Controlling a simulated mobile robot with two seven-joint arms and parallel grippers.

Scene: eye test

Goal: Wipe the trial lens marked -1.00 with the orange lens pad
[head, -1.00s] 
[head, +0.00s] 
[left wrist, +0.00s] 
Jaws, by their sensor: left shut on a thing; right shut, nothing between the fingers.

━━━━━━━━━━━━━━━━━━━━━━━━━━━━━━

Recopy the whole listing exactly.

Result for this exercise:
Controlling a simulated mobile robot with two seven-joint arms and parallel grippers.

Scene: eye test

Goal: Wipe the trial lens marked -1.00 with the orange lens pad
[head, -1.00s] 
[head, +0.00s] 
[left wrist, +0.00s] 
Jaws, by their sensor: left shut on a thing; right shut, nothing between the fingers.

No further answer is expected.